I'm not sure I said that clearly, but I'll try again later if it leaves some confusion.
0 Replies
 
mawster
 
  1  
Reply Mon 10 Nov, 2014 10:14 am
I am 62 and I am going to retire sometime in the first half of 2015 but don't know exactly when. Besides the lose a dollar for every 2 I make over the limit, is there another draw back if I apply and then keep working my regular job making $6,000 a month? How does the SS dept know how much I make in any givin month? Is that something I report?
Woodworker766
 
  2  
Reply Tue 11 Nov, 2014 09:53 am
@mawster,
Quote:
How does the SS dept know how much I make in any givin month?


Your employer reports your earnings to both the IRS and SS every time you get paid (although some companies might do this monthly or quarterly depending in their size). If you are self-employed, you'd be reporting that Quarterly when you file your quarterly taxes and make your normal quarterly contributions.

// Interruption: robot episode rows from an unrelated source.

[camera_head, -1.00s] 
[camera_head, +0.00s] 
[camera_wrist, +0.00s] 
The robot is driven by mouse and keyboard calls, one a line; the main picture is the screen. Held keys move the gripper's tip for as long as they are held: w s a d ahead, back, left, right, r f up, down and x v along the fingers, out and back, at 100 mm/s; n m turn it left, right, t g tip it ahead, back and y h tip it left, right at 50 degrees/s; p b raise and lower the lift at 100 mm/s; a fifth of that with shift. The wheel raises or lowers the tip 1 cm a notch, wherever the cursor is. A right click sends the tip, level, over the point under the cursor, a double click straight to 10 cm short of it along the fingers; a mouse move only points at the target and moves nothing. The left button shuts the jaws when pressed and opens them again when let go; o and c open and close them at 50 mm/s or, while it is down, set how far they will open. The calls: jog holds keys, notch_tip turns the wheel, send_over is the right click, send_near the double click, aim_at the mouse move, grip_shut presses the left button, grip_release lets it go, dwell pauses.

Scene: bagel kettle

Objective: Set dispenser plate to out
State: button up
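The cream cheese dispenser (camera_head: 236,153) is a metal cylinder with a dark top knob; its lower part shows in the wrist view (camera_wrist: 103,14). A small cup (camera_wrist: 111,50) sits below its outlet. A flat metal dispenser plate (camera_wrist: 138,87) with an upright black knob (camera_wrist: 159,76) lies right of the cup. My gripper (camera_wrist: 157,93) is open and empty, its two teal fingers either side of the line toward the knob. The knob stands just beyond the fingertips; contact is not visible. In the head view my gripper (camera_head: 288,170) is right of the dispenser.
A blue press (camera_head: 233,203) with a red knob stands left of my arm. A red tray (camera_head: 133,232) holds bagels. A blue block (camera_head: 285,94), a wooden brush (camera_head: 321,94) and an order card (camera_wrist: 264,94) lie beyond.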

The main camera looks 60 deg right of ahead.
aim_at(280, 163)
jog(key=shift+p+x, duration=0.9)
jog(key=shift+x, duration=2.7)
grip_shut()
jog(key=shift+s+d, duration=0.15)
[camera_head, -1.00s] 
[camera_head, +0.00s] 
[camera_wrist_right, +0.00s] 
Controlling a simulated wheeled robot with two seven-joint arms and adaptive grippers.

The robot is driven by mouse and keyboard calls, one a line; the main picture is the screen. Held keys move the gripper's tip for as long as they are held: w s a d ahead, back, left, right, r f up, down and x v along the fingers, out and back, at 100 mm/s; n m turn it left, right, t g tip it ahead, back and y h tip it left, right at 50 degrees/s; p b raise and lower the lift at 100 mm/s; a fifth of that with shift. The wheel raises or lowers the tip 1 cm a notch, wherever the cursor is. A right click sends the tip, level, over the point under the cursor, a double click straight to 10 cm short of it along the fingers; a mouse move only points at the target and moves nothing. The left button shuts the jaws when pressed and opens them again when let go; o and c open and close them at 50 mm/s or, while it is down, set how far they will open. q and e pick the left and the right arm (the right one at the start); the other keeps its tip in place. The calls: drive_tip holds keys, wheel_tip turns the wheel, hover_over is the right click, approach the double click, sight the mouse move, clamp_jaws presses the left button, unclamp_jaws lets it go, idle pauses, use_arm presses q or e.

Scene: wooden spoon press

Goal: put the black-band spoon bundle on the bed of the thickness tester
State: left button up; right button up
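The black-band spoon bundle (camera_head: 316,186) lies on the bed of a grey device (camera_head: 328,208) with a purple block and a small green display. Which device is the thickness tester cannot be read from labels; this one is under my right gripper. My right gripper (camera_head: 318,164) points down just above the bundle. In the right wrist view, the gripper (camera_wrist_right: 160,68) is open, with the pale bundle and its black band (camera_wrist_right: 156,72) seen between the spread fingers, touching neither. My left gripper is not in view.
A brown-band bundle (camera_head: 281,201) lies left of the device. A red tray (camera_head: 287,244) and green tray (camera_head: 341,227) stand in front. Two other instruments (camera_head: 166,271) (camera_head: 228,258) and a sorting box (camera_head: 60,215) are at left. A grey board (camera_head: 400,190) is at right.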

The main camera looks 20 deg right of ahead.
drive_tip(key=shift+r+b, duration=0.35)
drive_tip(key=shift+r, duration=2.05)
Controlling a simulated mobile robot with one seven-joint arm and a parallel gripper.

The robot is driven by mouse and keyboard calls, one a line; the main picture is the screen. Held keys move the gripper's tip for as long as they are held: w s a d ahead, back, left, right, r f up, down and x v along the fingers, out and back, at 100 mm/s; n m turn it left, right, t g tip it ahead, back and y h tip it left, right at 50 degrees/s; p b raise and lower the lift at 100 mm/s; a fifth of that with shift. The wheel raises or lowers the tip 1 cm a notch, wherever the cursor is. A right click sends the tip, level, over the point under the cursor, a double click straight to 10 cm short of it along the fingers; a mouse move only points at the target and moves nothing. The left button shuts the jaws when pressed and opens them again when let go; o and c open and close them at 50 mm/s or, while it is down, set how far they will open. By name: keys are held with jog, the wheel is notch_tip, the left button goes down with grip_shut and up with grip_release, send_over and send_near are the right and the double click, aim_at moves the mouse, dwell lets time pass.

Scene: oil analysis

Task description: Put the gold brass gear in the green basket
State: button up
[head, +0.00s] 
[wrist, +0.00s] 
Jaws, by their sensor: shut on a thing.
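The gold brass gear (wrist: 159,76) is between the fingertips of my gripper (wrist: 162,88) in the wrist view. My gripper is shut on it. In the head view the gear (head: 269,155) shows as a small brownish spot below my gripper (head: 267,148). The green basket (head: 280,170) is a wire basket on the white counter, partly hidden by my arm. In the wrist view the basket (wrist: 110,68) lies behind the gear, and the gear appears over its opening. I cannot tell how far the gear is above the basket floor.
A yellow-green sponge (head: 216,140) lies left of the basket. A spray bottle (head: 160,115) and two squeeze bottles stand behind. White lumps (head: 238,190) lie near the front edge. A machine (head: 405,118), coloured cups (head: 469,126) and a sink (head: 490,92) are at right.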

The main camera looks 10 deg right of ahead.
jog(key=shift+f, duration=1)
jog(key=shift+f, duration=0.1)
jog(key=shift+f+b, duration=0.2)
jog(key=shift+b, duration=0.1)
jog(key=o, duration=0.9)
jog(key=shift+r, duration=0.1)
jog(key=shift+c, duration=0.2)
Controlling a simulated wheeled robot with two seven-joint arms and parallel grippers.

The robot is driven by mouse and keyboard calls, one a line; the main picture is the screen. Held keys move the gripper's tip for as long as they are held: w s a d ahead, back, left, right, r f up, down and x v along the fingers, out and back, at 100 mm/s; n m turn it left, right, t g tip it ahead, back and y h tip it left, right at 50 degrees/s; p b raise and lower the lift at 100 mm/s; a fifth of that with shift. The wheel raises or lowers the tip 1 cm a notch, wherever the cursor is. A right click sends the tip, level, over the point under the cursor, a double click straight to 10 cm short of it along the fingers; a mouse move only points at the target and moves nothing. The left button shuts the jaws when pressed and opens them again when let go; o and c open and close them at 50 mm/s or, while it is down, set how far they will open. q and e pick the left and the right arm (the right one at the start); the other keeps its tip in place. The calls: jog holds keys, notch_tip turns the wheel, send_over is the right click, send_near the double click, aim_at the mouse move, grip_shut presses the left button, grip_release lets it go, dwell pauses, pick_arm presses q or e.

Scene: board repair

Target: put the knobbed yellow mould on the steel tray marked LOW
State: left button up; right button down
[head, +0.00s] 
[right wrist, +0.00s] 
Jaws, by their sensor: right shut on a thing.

And yes, there are other drawbacks. If you start collecting at 62 your monthly benefit check amount is reduced. That amount will never go to the "full benefit" amount.

So if you are making $6k/month, your check size would be based on an "early retirement" amount and then they are going to reduce your check by $1 for every $2 you make. Do the math:

$6k/month x 12 months = $72k/year
$72k - $15,480 (the SS baseline) = $56,520.
$56.520/2 = $28,260.

So your SS benefits would be reduced by penalties of $28,260/year.... which is probably more than your SS retirement benefit amount will be to begin with.

The net effect of all of that would be that your would get a month SS check of $0 and at the same time, you'd be reducing the amount of your monthly SS check for the rest of your life.

All of that is to say, it is a horribly bad idea to file for SS at age 62 if you are going to continue working and making that much money. The entire idea of a "retirement" system is that you, ya know, actually retire.